September 18, 2006
Last summer an email from Jim Whitehead kicked off an interesting GTxA thread on teaching computer games. Since then, Jim has taught his Foundations of Interactive Game Design and helped launch the new undergraduate degree in computer game design at UC Santa Cruz (where they’ve also recently hired GTxA’s own Michael). I’ve also recently put together a draft of the syllabus for my Fall graduate seminar in computer game studies, where I tried to put into practice some of my thoughts from the conversation we had here last summer.
Recently, in an email exchange with Jim, he and I started talking more concretely about a problem that also came up in our earlier theoretical discussions: getting students access to games. We can’t do what people do with the last generation of “new media” (film and video). We can’t do group showings, because students need to experience the games individually and in small groups. We can’t send students to the library media center, because libraries may be set up for individual experiences of laserdisks, but not game disks.
My initial, temporary solution — for my grad students this Fall — is visible in the syllabus linked above. I’ve gotten friendly lab folks to help me set up a Mac lab with some relatively current commercial software (e.g., The Sims) and a lot of older games running in emulation or ported versions (e.g., Doom, Karateka, Zork I, etc). In addition, the students are assigned to buy the Atari Flashback 2 (giving us games from Pong to Pitfall!) and we’re installing an Xbox 360 in the lab (for Oblivion, Prince of Persia: The Sands of Time, and other games TBA as I work with students to build the agenda for the last three seminar meetings). Finally, we’re looking at current, freely-available Mac/Windows games like Facade and Disaffected! as well as web-available games like September 12th and the original SimCity (now on EA’s site in a Java port).
Jim’s solution is a bit different, because he’s working with a much larger number of students, and undergrads (as I will be this coming Spring). He wrote in a recent email:
We’re working with our local library to make some older systems and carts available for checkout by students during the CMPS 80K course. We’ll have 5 NES, 5 N64, and 5 PS2 systems available, with 5 games each of note. I’ll have two or three assignments that make use of the systems during the quarter. Curiously, we’re most worried about the PS2 access, since emulators are freely available for the NES and N64. But, we think students will have fairly ready access to PS2s of either their own, or their friends’.

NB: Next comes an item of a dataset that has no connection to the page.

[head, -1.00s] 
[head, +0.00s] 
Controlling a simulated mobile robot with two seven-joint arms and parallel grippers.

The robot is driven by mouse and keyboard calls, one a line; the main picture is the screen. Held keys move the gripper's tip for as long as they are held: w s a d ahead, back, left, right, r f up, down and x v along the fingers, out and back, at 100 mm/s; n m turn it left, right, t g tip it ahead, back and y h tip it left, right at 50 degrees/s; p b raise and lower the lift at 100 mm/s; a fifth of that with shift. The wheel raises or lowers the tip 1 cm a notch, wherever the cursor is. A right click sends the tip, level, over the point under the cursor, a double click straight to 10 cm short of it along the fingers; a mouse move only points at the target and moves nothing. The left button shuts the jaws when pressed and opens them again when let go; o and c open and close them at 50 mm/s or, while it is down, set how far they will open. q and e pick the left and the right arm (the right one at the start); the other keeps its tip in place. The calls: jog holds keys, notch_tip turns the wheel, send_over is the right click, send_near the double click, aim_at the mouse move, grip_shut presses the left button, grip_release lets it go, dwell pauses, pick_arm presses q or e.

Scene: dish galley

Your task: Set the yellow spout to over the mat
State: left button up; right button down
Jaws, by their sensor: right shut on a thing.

I can see this solution working, but it also makes me uneasy. I think, if we’re going to have non-web games as part of our curriculum we should provide the ability to study them in a lab environment. It’s more important for computer games (which can be tricky to run in emulation, which can differ from platform to platform, etc) than it is for film — and yet we don’t structure our film curricula to assume that students can just check out a DVD. Of course, Jim goes further, checking out both the game and the platform. Is that the right solution?
With either approach, giving students access to games in an academic environment presents many challenges, including those of copyright for older games and emulators. I mentioned to Jim that for my course we were going to be using the Apple II ROM that Apple gave permission for Nick and me to distribute with The New Media Reader — otherwise playing Karateka would have been impossible. Further, for other games, I just don’t have enough lead time to work out a legal way to make them available. Jim wrote:
This is a huge problem for game studies education, since there is no good legal way to provide access to students of a large number of older games. Buying lots of old consoles and older games for checkout to students is a fragile solution. Creating an enormous old console game lab is very expensive in space and maintenance. Legal copies of some older games of interest are sometimes quite expensive, and not readily available in large quantities (the great space shooter Radiant Silvergun for the Saturn regularly fetches $150 on EBay).
So, that’s where Jim and I are now. I think we’d both be very interested to hear the solutions others have devised for providing access to games, the thoughts others have about how we might move forward in this area, any suggestions/ideas people have about our syllabi, and any pointers people have to interesting related developments. There’s a lot of energy going into thinking about game curricula these days — witness the recent GDC discussion where they invited faculty and students to share their desires, and learned that at the top of the list for the students was “more ‘game studies’ — games as creative entities, including genre theory and game analysis.” I’m very interested to hear what GTxA readers are thinking.